Advertisers tapping into Walmart’s self-serve display and search advertising spent 38% of total Walmart self-serve investment on display formats and 62% on search formats. Self-serve display includes inventory both on and off of Walmart’s website and app, and Walmart search includes Sponsored Products, Sponsored Brands, and Sponsored Videos. In Q3, some managed-serve onsite auction campaigns will be sunset, making self-serve more important for advertisers.

Offsite inventory continues to grow in importance for Walmart self-serve display advertisers and accounted for 62% of spend in the second quarter, up from 48% spend share in Q1. Onsite inventory accounted for 38% of spend but just 31% of impressions in Q2, as CPM is relatively higher for inventory featured on Walmart’s website and app than for offsite placements.

Spending on YouTube video ad campaigns was up 9% year over year in Q2 2025, up from 5% growth a quarter earlier. Impressions for these campaigns rose 10% year over year, while average CPM fell 1%. While YouTube video campaigns are still the primary way advertisers buy YouTube inventory, impressions on the platform are increasingly purchased through other Google campaign types like Performance Max and particularly Demand Gen campaigns.
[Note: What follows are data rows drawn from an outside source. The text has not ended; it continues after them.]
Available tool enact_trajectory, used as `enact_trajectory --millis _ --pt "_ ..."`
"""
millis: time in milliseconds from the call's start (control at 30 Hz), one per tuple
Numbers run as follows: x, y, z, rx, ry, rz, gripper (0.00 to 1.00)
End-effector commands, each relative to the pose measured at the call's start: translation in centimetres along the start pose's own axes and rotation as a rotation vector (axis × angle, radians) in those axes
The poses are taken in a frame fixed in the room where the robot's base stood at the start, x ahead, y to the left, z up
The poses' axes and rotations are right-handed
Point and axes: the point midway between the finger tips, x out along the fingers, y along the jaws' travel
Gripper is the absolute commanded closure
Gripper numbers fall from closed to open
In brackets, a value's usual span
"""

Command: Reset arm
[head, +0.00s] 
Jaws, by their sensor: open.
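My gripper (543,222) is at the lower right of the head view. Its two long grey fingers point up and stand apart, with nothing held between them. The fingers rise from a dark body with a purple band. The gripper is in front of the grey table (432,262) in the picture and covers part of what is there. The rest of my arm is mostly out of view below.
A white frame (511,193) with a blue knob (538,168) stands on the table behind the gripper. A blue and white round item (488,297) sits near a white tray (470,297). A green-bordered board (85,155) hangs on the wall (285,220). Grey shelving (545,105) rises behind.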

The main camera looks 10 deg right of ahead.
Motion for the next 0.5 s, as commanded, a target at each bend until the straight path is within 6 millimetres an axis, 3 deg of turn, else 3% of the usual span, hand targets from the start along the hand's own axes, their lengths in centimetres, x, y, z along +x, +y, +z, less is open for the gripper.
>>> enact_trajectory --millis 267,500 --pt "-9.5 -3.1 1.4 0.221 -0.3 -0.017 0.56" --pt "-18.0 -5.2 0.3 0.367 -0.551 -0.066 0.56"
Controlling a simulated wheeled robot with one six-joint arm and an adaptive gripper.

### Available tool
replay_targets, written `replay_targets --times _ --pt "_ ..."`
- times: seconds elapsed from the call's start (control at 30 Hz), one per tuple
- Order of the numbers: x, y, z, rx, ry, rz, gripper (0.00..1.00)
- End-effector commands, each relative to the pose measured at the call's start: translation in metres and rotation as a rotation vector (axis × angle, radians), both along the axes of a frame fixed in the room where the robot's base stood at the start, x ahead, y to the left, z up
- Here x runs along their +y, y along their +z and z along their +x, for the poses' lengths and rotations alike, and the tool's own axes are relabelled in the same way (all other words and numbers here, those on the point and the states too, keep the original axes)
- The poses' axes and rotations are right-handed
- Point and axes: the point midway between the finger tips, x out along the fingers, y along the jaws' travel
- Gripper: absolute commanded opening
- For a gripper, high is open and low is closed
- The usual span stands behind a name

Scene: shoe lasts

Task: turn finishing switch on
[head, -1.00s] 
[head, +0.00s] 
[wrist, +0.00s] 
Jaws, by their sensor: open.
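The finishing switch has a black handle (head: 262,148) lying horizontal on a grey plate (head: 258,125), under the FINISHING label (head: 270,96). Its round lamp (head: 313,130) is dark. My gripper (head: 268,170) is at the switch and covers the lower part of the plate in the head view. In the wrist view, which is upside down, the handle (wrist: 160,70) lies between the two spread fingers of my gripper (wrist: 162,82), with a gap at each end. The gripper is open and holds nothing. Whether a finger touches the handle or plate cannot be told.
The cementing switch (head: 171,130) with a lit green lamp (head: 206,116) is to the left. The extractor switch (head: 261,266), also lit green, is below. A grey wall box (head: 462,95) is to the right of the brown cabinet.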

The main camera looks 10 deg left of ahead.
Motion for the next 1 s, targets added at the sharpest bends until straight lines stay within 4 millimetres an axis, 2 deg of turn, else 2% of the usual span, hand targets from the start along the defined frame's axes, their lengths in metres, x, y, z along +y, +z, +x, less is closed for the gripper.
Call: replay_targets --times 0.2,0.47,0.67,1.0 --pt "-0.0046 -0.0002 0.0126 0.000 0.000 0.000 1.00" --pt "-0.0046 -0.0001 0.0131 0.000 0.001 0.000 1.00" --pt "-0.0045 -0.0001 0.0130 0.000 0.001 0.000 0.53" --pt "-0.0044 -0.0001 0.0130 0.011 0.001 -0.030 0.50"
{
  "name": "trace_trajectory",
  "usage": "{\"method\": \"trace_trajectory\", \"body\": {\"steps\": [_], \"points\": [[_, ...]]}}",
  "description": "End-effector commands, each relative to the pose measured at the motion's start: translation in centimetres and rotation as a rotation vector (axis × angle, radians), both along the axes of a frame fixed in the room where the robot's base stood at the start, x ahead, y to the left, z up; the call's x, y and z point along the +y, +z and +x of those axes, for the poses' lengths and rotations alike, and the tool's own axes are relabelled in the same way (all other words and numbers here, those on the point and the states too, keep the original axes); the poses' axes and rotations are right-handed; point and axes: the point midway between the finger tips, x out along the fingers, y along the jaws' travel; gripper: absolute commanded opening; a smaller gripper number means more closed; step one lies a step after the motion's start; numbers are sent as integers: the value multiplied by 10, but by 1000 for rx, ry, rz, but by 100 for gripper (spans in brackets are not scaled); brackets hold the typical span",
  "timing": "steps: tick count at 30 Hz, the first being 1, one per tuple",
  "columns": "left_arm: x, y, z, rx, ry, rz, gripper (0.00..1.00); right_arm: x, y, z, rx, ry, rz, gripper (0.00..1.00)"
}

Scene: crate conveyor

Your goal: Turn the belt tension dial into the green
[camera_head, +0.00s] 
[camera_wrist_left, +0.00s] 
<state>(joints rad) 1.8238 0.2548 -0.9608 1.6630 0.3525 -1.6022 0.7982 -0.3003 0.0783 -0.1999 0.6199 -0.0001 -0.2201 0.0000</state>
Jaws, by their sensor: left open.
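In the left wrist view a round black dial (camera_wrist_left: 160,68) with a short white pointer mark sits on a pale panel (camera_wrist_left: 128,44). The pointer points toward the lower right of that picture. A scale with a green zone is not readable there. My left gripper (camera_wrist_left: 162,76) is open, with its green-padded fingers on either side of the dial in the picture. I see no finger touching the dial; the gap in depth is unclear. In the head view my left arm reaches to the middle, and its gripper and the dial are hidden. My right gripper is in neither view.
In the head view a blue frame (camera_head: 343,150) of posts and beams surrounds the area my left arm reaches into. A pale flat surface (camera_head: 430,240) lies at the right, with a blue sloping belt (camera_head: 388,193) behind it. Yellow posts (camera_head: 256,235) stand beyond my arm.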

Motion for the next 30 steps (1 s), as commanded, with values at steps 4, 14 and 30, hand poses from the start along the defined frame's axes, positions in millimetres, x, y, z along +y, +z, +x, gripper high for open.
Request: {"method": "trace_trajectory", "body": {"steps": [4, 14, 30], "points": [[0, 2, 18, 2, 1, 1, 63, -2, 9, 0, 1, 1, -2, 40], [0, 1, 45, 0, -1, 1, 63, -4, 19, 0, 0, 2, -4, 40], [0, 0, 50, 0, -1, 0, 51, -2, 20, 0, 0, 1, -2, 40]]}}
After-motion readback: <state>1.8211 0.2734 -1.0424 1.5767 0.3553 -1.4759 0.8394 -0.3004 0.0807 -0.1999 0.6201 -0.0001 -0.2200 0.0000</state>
In April, Google removed the ability to create new Video Action Campaigns, while any that remain in July will be converted to Demand Gen campaigns automatically.
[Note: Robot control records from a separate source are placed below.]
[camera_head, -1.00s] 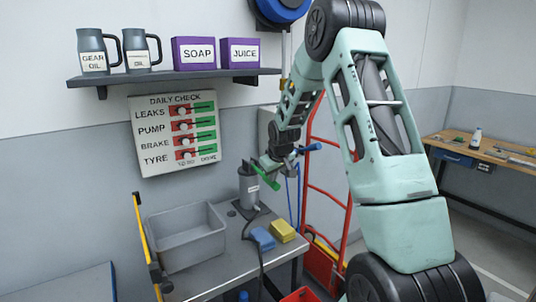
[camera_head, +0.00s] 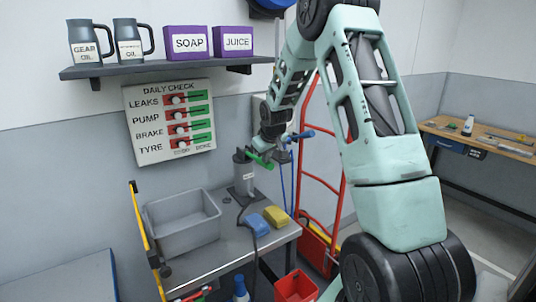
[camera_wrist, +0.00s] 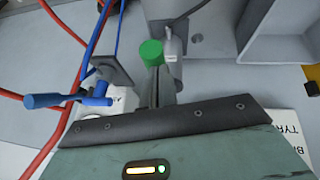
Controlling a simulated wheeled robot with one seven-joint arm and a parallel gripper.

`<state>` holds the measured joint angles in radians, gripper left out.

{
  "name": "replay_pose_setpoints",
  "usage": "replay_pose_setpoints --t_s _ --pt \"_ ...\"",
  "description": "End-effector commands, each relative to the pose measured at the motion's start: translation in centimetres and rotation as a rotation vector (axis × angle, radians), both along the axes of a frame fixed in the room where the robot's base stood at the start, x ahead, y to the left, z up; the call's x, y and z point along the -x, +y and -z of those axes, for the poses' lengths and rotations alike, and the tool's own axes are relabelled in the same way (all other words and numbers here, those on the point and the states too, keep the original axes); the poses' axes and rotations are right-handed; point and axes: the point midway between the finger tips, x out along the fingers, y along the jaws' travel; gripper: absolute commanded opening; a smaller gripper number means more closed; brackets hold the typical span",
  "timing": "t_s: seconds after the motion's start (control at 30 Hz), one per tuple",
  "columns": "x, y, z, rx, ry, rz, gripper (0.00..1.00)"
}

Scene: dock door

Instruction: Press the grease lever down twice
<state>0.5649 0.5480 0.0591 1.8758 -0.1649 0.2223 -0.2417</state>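The grease pump, a grey canister (camera_head: 244,180), stands at the back of the bench. Its lever has a green handle (camera_head: 263,161) that slopes down to the right from the pump's top. My gripper (camera_head: 260,147) is right at the lever, just above the green handle; whether they touch is unclear. In the wrist view the round green handle end (camera_wrist: 151,52) shows just beyond my fingers (camera_wrist: 166,88), which look closed together in the middle. The pump body is mostly hidden there. A separate blue lever (camera_wrist: 58,100) lies to the left in the wrist view.
A grey bin (camera_head: 183,237), a blue sponge (camera_head: 254,225) and a yellow sponge (camera_head: 276,216) are on the bench (camera_head: 217,255). A red hand truck (camera_head: 325,190) stands just right. The check board (camera_head: 150,150) and shelf (camera_head: 170,67) are on the wall behind.

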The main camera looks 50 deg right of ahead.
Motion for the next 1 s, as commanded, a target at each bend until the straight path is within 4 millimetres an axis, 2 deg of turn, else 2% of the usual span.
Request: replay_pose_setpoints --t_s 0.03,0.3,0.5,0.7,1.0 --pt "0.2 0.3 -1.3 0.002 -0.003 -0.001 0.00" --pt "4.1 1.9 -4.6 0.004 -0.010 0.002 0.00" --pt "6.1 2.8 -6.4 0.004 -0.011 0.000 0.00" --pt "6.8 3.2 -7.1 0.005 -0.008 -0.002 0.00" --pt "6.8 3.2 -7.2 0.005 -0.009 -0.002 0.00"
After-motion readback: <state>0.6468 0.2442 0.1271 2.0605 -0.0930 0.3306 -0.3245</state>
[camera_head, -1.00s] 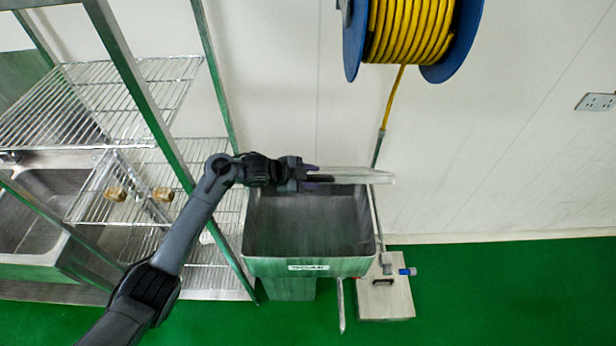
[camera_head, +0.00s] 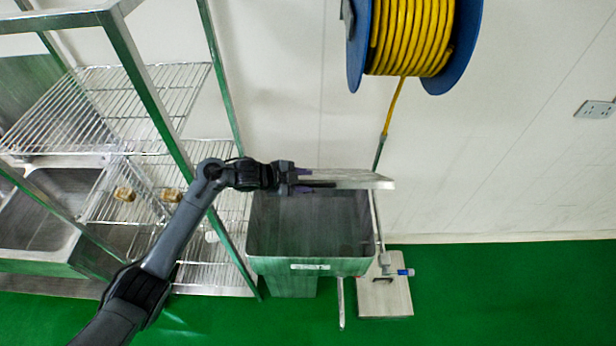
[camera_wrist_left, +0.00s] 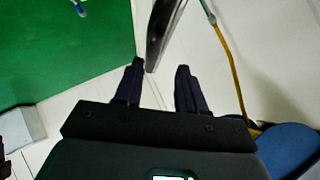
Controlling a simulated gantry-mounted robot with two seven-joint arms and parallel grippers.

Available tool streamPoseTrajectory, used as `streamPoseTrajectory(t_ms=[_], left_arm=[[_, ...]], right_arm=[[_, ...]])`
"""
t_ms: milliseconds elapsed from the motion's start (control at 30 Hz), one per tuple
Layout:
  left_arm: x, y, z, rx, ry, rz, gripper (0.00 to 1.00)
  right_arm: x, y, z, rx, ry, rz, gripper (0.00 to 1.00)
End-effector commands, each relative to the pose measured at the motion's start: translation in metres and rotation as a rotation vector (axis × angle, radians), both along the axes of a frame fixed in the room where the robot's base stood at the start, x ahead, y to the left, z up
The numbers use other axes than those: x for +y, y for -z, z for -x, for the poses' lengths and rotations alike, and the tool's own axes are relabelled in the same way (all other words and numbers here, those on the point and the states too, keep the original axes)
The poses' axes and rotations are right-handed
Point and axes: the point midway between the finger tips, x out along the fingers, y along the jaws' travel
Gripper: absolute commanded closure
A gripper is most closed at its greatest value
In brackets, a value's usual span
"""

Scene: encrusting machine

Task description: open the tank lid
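The open-topped metal tank (camera_head: 310,266) stands against the wall beside the rack. Its dark inside shows in the head view. The lid (camera_head: 360,181) is raised at the tank's back edge and seen nearly edge-on. My left gripper (camera_head: 314,179) is at the left part of the lid, above the tank's back. In the left wrist view, the left gripper's fingers (camera_wrist_left: 160,68) are spread apart. The lid's edge (camera_wrist_left: 161,35) reaches down near the left finger there. I cannot tell whether they touch. My right gripper is not in view.
A wire-shelf rack (camera_head: 140,100) with green-tinted posts stands left of the tank, close to my left arm. A blue reel with yellow hose (camera_head: 412,40) hangs on the wall above right. Green floor (camera_head: 500,285) is clear at the right.

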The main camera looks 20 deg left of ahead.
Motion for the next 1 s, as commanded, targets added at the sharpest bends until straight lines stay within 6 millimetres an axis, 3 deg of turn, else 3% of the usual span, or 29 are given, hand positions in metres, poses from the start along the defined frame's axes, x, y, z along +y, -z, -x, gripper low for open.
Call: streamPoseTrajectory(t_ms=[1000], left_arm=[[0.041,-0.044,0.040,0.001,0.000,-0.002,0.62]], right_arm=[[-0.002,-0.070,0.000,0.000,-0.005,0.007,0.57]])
As the primary viewing device across YouTube services, TV screens accounted for 55% of YouTube video ad spending in Q2 2025, up from 37% of spend in Q2 2024. The bulk of those share gains came from phones, which saw a decline in spend share from 46% in Q2 2024 to 31% in Q2 2025. While total spending on YouTube video ad campaigns was up 9% year over year in Q2 2025, TV screen spending was up just under 62%.

While about half of YouTube video ad spending is reported back to advertisers as unsegmented, across reporting that
is segmented by format, 63% of YouTube spend was attributed to skippable in-stream ads in Q2 2025. YouTube Shorts ads contributed the next largest share of segmented spend at 18%. These formats were followed by non-skippable in-stream ads at just under 8% share, with bumper
ads at 6%, and in-feed ads at 5%.

For brands running Google Demand Gen campaigns since the start of 2024, video has become a much larger contributor to total ad spend. In January 2024, video accounted for just 18% of Demand Gen spending, but with Google instituting a transition of Video Action Campaigns to Demand Gen campaigns over Q2 and Q3 2025, video is now contributing around half of Demand Gen spending.

The transition of Video Action Campaigns to the Demand Gen model helped drive much higher adoption rates for Demand Gen campaigns over Q2 2025 compared to the same time a year earlier. Having peaked during the height of the Q4 holiday shopping season, Demand Gen adoption rates cooled to start 2025, but spiked again as advertisers faced the April cutoff when they could no longer create new Video Action Campaigns.

In addition to seeing strong adoption rates in Q2 2025, Google Demand Gen campaigns saw strong year-over-year spending growth among advertisers that were active both this year and last. Same-site spending on Demand Gen campaigns was up 23% year over year in Q2, up from 7% growth a quarter earlier and the strongest growth since Q1 2024. Impression growth for Demand Gen campaigns shot up to 33% year over year, but average CPM declined 8%.

Advertiser spending on the Google Display Network was up 6% year over year in Q2 2025, down from 9% growth a quarter earlier. GDN impression growth was 2% in Q2, up from a small decline in Q1, while GDN CPM growth slowed from 10% in Q1 to 4% in Q2. Google Demand Gen campaigns ads can serve on GDN inventory, but to date, Demand Gen only accounts for a low single-digit share of GDN spending.

Spending on streaming video ads outside of YouTube was up 14% Y/Y in Q2 2025, down from 24% growth a quarter earlier. While Prime Video ads continue to bolster total streaming spending, their contribution to year over year growth is lessening for early adopters of the platform in Q1 and Q2 of 2024. Streaming CPM growth was flat for the third straight quarter as the streamers have felt pressure to keep their CPMs competitive as the marketplace shifts more toward the ad-supported model.

Across both new and existing advertisers, Prime Video ad spending was up nearly 22% from Q1 2025 to Q2 2025, with spending running roughly three times the level of Q2 2024. The adoption rate of Prime Video ads has increased each of the last five quarters, and advertisers that were active in both Q2 2024 and Q2 2025 increased their investment in the platform on a year over year basis.

Across four of the biggest streamers, Netflix saw the highest average CPM in Q2 2025, followed by Prime Video, Max, and Disney+. Netflix did see a decline in CPM relative to other streamers from Q1 to Q2, but that was in large part a reflection of a broader group of brands adopting the platform in Q2. With Prime Video and Max seeing slightly higher CPMs relative to average in Q2 than in Q1, the result was greater parity in CPM for the biggest streamers.

For traditional streaming video ad buys, TV screens accounted for 64% of spending in Q2 2025. Mobile devices, including both phones and tablets, accounted for another 26% of spending, while computers contributed 10%. Those rates were nearly unchanged from a quarter earlier. For streaming video ad buys purchased through real-time bidding platforms, TVs accounted for just 45% of spending, with mobile accounting for 35% and computers accounting for 19%.